The study of women’s creations dealing with figures of knowledgeable women will show the several biases chosen by the artists and what social reality these choices reveal. The comparison of women’s and men’s works on the same themes enable to understand the appropriation of the woman’s image and the originality of the representations they created. From the figure of the governess and the one of the Angel in the House (the two forms of possession of knowledge deemed acceptable for women in the Victorian society) to the image of the sorceress (the evil embodiment), by way of the representation or lack of representation of the professional scholar woman, we will try to embrace the different types of knowledgeable women created in the 19th-century British art and the subtle variations between male and female visions. The analyses of chosen works will exemplify our thinking by concrete examples taken from the visual arts of the time. Most of them will be taken from the field of painting, yet tapestry and photography will also be examined. Our corpus will include key names of the male Prerapahelite Brotherhood, such as D.G. Rossetti or Edward Burne-Jones, but also male painters who were only associated with the movement, such as Frederick Sandys.

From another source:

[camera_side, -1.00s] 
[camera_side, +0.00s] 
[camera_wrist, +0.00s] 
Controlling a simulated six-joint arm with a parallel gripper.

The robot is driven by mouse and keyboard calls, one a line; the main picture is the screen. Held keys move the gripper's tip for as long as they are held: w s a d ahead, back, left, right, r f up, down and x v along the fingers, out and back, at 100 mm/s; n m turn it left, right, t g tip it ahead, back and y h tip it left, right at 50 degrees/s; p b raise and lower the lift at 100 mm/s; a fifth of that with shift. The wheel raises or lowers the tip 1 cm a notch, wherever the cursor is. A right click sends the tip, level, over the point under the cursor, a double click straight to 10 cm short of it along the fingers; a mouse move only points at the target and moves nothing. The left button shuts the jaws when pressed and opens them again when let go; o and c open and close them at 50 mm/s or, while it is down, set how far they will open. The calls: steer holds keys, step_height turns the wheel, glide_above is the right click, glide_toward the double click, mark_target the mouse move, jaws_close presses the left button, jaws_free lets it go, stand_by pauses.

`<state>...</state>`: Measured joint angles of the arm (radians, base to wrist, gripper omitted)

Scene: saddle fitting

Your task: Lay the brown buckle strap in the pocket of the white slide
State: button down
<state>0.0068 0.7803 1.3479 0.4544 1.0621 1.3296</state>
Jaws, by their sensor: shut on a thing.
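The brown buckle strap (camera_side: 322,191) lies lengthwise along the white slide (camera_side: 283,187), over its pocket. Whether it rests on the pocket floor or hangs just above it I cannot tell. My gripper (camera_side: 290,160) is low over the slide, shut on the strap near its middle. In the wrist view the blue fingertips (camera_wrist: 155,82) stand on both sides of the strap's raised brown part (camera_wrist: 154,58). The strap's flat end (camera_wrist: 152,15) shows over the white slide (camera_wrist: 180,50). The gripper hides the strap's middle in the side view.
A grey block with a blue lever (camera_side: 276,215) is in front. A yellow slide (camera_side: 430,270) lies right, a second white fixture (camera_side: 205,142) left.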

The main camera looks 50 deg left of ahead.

At the same time, we will also shed light on the Preraphaelite Sisters who worked in the shadows of their male counterparts, such as Rebecca Solomon, Evelyn De Morgan or Marie Spartali Stillman, to quote but a few...


1- Wolstenholme, Elizabeth Wolstenholme, The Education of Girls, its Present and its Future, p. 328
2- The term ‘feminism’ did not come into use in the English language until the 1890s, and even then its meaning was contested.
3- DYHOUSE Carol, Girls growing up in late Victorian and Edwardian England, 1981, p. 3.